March 25, 2008
July 08, 2008
As a tribute to Anna Rice Cooke at the end of the Academy’s 80th anniversary year, the Department of European and American Art will mount an exhibition of The Thames Set — a series of etchings by James McNeill Whistler.
While the American artist’s name resonates for his iconic oil-on-canvas Arrangement in Grey and Black: Portrait of the Painter’s Mother, he actually has never received universal acclaim as a painter. His etchings, on the other hand, are widely held to be among the very best of the 19th century.

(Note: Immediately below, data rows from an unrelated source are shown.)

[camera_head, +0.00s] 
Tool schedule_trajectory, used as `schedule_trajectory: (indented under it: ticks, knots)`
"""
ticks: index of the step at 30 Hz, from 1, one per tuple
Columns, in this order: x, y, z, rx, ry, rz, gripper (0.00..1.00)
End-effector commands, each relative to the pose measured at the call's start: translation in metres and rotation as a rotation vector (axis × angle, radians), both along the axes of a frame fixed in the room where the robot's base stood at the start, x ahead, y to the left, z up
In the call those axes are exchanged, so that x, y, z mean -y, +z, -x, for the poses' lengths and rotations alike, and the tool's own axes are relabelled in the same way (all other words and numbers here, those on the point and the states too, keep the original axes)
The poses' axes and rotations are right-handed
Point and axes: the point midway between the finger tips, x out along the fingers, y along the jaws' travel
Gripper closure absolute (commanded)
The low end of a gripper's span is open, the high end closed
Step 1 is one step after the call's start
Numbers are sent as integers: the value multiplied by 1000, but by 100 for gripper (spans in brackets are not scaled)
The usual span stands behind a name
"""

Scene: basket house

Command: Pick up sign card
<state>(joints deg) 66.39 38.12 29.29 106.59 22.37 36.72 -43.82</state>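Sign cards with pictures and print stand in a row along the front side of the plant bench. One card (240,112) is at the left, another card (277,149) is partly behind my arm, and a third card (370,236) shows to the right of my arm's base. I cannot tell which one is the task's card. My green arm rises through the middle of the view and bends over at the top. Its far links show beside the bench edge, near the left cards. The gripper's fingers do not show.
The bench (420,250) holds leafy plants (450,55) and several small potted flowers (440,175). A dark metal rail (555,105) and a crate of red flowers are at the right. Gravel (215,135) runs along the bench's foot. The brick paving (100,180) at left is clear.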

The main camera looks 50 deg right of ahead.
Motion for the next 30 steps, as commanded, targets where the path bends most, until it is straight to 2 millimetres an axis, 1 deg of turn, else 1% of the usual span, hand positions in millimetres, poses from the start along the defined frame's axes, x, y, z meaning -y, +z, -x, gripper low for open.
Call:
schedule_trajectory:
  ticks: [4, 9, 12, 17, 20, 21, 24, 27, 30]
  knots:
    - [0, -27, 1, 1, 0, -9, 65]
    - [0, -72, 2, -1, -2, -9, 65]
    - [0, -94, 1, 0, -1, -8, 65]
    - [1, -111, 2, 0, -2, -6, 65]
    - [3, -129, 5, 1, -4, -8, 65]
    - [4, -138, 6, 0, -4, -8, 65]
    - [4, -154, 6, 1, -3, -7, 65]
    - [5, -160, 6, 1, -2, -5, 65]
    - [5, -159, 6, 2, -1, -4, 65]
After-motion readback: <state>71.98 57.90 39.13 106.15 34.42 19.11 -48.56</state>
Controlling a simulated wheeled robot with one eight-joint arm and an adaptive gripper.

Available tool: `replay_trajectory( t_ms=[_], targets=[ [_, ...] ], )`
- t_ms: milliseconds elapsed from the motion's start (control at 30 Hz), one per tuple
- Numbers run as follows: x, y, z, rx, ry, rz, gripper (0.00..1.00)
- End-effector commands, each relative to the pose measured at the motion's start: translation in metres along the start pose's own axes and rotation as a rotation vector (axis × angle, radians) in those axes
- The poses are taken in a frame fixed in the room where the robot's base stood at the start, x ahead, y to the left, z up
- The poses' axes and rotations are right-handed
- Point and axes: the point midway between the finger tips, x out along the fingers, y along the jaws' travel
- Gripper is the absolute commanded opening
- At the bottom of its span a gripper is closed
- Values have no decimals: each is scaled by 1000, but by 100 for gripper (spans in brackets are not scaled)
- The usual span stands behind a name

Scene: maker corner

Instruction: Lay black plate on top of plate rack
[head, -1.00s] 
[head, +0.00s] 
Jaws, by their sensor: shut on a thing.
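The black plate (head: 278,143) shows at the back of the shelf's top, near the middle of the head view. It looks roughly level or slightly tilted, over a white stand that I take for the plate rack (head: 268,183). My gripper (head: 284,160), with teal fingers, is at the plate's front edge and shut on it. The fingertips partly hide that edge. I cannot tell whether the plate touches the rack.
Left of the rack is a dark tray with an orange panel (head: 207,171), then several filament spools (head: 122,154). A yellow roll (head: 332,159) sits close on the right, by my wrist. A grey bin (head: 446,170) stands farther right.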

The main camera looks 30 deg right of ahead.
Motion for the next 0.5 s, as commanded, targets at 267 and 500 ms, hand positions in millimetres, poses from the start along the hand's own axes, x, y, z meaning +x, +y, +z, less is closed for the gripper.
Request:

The Thames Set was only the second time Whistler’s etchings were marketed as a set. Like his debut set, The French Set, scenes of rural France, The Thames Set was a critical and commercial success. Whistler, who with French artist Charles Meryon was a mid-19th-century pioneer in depicting urban landscapes, captured the urban, crowded and sometimes grimy London waterfront in Thames.

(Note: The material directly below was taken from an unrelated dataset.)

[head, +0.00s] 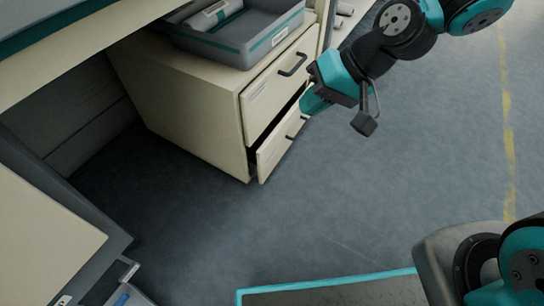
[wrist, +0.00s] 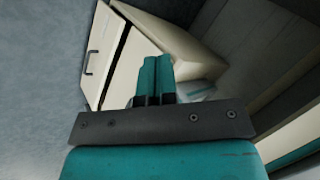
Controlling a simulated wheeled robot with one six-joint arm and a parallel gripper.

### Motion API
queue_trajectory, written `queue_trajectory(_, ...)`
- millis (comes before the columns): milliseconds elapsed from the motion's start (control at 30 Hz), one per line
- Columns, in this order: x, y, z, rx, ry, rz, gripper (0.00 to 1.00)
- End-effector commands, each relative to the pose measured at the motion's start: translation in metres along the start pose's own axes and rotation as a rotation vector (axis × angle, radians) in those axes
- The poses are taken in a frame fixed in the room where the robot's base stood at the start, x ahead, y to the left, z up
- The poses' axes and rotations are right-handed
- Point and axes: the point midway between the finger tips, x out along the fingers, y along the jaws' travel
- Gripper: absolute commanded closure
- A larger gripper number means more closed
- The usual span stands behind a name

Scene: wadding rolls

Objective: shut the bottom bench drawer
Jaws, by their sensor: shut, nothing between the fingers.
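The cream drawer unit (head: 195,110) stands under the bench, with two drawers in its front. The bottom drawer (head: 271,155) is partly pulled out, and a dark gap shows above its front. Its dark handle (head: 296,131) is partly in view beside my gripper. The top drawer (head: 262,98) looks shut. My gripper (head: 311,103) is shut and empty, in front of the unit near the right end of the bottom drawer; I cannot tell if it touches. In the wrist view the shut teal fingers (wrist: 155,75) point toward the unit, with the bottom drawer front (wrist: 97,45) to their left.
A grey tray (head: 235,45) with a teal stripe and rolls in it sits on top of the unit. Another cream cabinet (head: 45,240) stands at lower left. The blue-grey floor (head: 400,160) in front of the drawers is clear, with a yellow line at right.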

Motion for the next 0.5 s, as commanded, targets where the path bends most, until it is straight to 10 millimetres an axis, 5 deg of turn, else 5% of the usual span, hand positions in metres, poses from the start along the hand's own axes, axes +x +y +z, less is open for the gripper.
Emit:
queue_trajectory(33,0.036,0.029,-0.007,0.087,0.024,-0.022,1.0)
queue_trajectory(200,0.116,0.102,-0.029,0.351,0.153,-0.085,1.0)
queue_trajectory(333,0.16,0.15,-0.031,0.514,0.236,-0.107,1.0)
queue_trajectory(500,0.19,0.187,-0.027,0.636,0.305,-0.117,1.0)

The complete set of 16 prints, most of them created between 1859 and 1861, was among Mrs. Cooke’s initial gifts to the Academy. While several of the prints were displayed in the museum in 1967 and one print, Rotherhithe, was on view in last year’s “A Vision of the World: The Anna Rice Cooke Collection at the Honolulu Academy of Arts” exhibition, the entire set has never before been shown at the Academy.